Pyramid, by Tom Martin [Book Review]

Pyramid, by Tom Martin [Book Review]

This book was really bad, for several reasons.

First of all, the style in which the book was written was a really childish one, as if it was underestimating the reader’s intelligence. There was a lot of beating around the bush, pretty obvious foreshadowing and tons of really badly or cliche constructed sentences (the last one might have been a bit due to the translation too, though). All clues were hinting to a certain direction, yet the action took quite some time to take off. The plot itself was quite simplistic and predictable. It sort of resembled that of a typical episode of the series Relic Hunter (which I used to love some years ago) – only it was much, much worse and felt suited for those action novels thirteen year-old kids who just discovered the joys of reading would read.

Second of all, the characters were really typical and bland. For some Oxford professors, both Catherine and James were terribly stupid. Whenever clues were presented, they went all ‘Oh’, ‘Wow’ and ‘Amazing’, believing everything blindly, without checking a second or third source, yet rarely being able to analyze the clues further (when you, as a reader, pretty much understood where they were leading to). The rest of the characters – Bezumov, Hernan, Poimandres, the secretary and the senator – were all one dimensional, stereotypical, lacked actual motives or had really weak ones and seemed there only to advance the plot. Poimandres especially felt like a Deux ex Machina device, since he came out of nowhere, explained a lot and then got out of the plot by becoming useless through his wounds.

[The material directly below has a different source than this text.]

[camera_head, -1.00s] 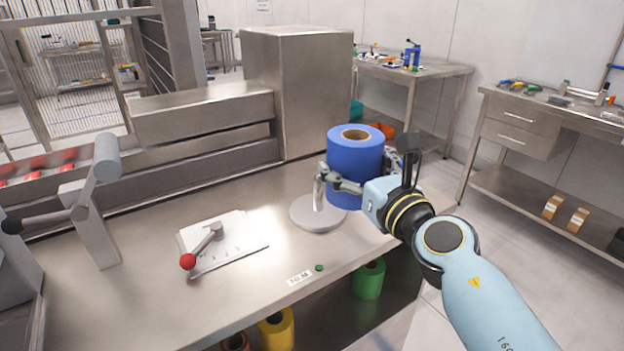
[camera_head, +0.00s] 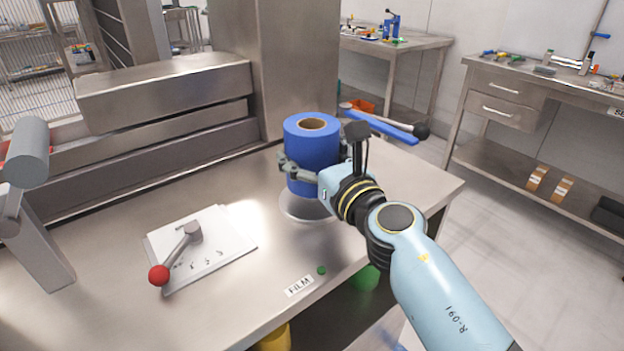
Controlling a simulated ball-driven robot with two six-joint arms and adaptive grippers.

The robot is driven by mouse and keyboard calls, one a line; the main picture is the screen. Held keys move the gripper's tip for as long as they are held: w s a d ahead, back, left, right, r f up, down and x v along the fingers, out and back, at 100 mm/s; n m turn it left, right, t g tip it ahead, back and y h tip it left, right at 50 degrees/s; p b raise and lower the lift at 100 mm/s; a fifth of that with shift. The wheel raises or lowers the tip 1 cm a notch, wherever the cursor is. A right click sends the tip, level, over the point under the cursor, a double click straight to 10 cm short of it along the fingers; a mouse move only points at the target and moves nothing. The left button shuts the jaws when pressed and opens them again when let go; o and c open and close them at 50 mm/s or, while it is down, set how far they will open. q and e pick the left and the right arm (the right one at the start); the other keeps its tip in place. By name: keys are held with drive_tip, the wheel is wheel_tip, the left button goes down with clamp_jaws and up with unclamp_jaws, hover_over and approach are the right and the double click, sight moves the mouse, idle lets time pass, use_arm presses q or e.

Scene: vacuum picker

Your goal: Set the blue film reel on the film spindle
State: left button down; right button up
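The blue film reel (camera_head: 311,143) is upright, its brown core opening facing up. My right gripper (camera_head: 306,174) is shut around the reel's lower side, with one finger showing on its left. The film spindle's round pale base (camera_head: 306,212) is on the table below the reel. The reel's lower edge appears a little above the base, whose front rim shows. The spindle's post is hidden, and I cannot tell whether it is inside the core. My left gripper is not in view.
A white plate with a red-knobbed lever (camera_head: 160,274) is left of the spindle. A FILM label (camera_head: 299,286) and green button (camera_head: 321,270) are at the front edge. A steel housing (camera_head: 285,70) stands behind. Green and yellow rolls are below the table.

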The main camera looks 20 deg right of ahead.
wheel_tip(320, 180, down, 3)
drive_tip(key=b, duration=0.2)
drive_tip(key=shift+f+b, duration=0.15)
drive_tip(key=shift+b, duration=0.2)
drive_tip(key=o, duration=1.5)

Third of all, what this book both reeked with, yet lacked at the same time, was documentation. A lot of the data the author gathered seemed quite forced, tempered with and purely invented. Sure, I as a reader get the idea that all these pieces of information need to lead somewhere, yet it is still annoying when they are presented as pieces of absolute evidence and nobody ever questions them. If everything was so obvious and easy to discover (as easy as it was for Catherine and James, who really didn’t seem like intelligent fellows) then why hadn’t anyone except the Corporation and Bezumov & the Professor discovered them yet?

Fourth of all, there was sooo much talk about an ancient technology without actually explaining how that had been possible, that you could really feel that the author had absolutely no idea himself how that worked and simply avoided giving any details about it. This became terribly annoying whenever the idea that the Great Pyramid was an ancient machine popped up. What did that machine do? How was it controlled and which principles was it using? There were only vague answers to this. I would have preferred the author to have avoided the idea completely instead of doing it half-assed like this.

To conclude with, this book really isn’t worth the time and effort. The ending pretty much proved that – no conclusion was reached, bad guys were destroyed, good guys won without actually having done anything. Oh yeah, and guy got the girl.

***

Review written on Goodreads back in 2011.